Using a wedge block can take your arm balances to new heights. We know that finessing arm balances requires dedication and perseverance, as well as significant mobility in the joints (specifically the wrists and hips). By incorporating a wedge into your practice, you can decrease the intensity on your joints and focus on other aspects of the poses.
Here, we'll take a look at how the wedge can drastically shift your experience of bakasana (crow/crane pose), vasisthasana (side plank), and parsva bakasana (side crow).
Easing Wrist Extension
Crow pose requires at least 90 degrees of wrist extension—and at times, especially when the arms straighten, more than 90 degrees. Placing a wedge under your hands creates an incline (with fingers lower than the heels of the hands), and lessens the degree of wrist extension by about half. The incline is also a fantastic way to better understand how to grip the fingers into the mat and use the fingertips as brakes for the pose: When we lean too far forward in an arm balance, our fingertips tell us when we’ve reached our limit (before we topple over).
Place the wedge toward the front of your mat with the slope facing away from you. Stand about a foot behind the wedge and squat. Place your hands on the wedge, about shoulder width apart, with your fingers pointing down the incline. Press the heels of your hands firmly into the wedge so that it doesn’t tip backward. Now bring your knees to the backs of your arms and lean slightly forward into your hands. Watch how your fingers respond. Please note: In this version of crow, you do not need to lean as far forward as you would when your hands are on the floor. Lean forward just enough to be able to lift your big toes away from the floor. Then send your heels directly up toward your buttocks. Broaden across your upper back with a cascading curve of your spine from your upper back down to your tailbone.
When you are ready to come down, place your feet on the floor and straighten your legs to come into uttanasana (standing forward fold). Be aware of how the muscles of your hands and wrists respond to being on the incline.
Finding Your Legs
You can also practice parsva bakasana with the wedge elevating your wrists. But another great way to utilize the wedge is to place it between your shins. The slender yet firm edge of the wedge gives your legs and feet something to hug, which helps to better stimulate the connection between your legs and core.
Stand with the right side of your body facing the front edge of your mat. Squat and place the thin edge of the wedge between your lower legs so that your inner feet, calves, and knees can squeeze it.
Turn your torso to the right and place your hands on the mat approximately shoulder width apart and about the length of your forearm (or a foot) away from your body, with your left elbow pressing into your outer right thigh.
Squeeze the block as you shift your weight into your hands, feeling your fingertips grip the mat, and lift your feet away from the mat.

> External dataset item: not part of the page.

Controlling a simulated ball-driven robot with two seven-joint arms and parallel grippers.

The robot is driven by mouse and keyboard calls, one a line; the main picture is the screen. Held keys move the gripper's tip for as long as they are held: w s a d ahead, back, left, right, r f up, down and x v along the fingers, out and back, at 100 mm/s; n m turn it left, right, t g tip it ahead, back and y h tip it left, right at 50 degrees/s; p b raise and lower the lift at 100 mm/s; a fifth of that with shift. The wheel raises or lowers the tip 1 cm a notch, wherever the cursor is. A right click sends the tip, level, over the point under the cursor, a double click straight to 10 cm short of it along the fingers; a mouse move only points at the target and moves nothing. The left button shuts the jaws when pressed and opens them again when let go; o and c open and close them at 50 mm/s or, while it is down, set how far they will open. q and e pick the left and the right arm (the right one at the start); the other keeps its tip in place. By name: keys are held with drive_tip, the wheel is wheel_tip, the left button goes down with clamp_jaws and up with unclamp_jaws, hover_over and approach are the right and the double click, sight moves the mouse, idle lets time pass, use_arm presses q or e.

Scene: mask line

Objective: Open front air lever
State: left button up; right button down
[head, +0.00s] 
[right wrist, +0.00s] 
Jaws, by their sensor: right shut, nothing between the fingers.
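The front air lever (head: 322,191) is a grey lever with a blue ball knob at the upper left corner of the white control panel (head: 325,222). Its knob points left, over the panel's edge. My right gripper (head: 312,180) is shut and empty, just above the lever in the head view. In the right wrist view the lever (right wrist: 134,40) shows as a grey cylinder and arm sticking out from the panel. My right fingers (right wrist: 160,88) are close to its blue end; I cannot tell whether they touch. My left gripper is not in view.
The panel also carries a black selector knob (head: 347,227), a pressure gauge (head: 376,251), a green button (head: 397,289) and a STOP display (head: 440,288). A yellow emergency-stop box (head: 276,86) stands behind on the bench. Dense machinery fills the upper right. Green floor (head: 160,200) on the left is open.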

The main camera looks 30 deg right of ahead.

Stay here for a few breaths and notice if squeezing the block helps you deepen the twist in your side crow and increase the lift in your hips. Come down when you are ready and switch sides.
The Inner Foot Reach
Vasisthasana as practiced in the Iyengar style with the toe lock is, literally, quite a stretch. While there may be more emphasis on straightening the top leg while grasping the big toe, the foundation of the pose requires an inordinate amount of foot eversion: The inner foot reaching toward the floor creates an excellent reference for balance, unless you have trouble getting your inner foot to the floor—which most practitioners do.
The wedge block comes to the rescue, heroically supporting your foot. The press of the outer foot and big toe mound are important in this pose because the action of pressing engages the entire circumference of the bottom leg and hip. This creates an incredibly strong base from which you can then work on the more graceful aspect of the top leg.
Place the short edge of your mat against a wall. While you can also practice this away from the wall (as shown), using the wall when you begin can be helpful for keeping the wedge in place.
Place the thick end of the wedge horizontally against the wall. Start on all fours facing away from the wall. Come into a plank pose with your toes on the lower end of the wedge. This will help mark your distance for side plank. Then come down, and move about two inches to your right.
Go back into plank and roll onto the outer edge of your left foot, which should now be in the center of the wedge. Bear your weight into your left hand while you take your right arm to the right side of your body and turn your body to the side. Anchor your left big toe mound into the wedge, and then bend your right knee toward the right side of your rib cage. Hold on to your right knee or reach for your big toe. Press into your left fingertips and left foot as you lift your hips against the force of gravity. Work on straightening your right leg.
Stay here for a few breaths, coming down when you need to by letting go of your knee or big toe and placing your right hand on the floor. Bring your knees to the floor to rest and switch sides when you are ready.
Wedge blocks can significantly reduce the extreme ranges of motion you might feel are required of you when practicing arm balances. Even if, like me, you feel comfortable in those ranges, you may love practicing this way. It offers your body a different experience, and gives you a chance to pay more attention to nuances, without the pressure of going into the full range of poses all the time.
Using the wedge offers every practitioner the opportunity to expand their experience of arm balances. And maybe even to fly.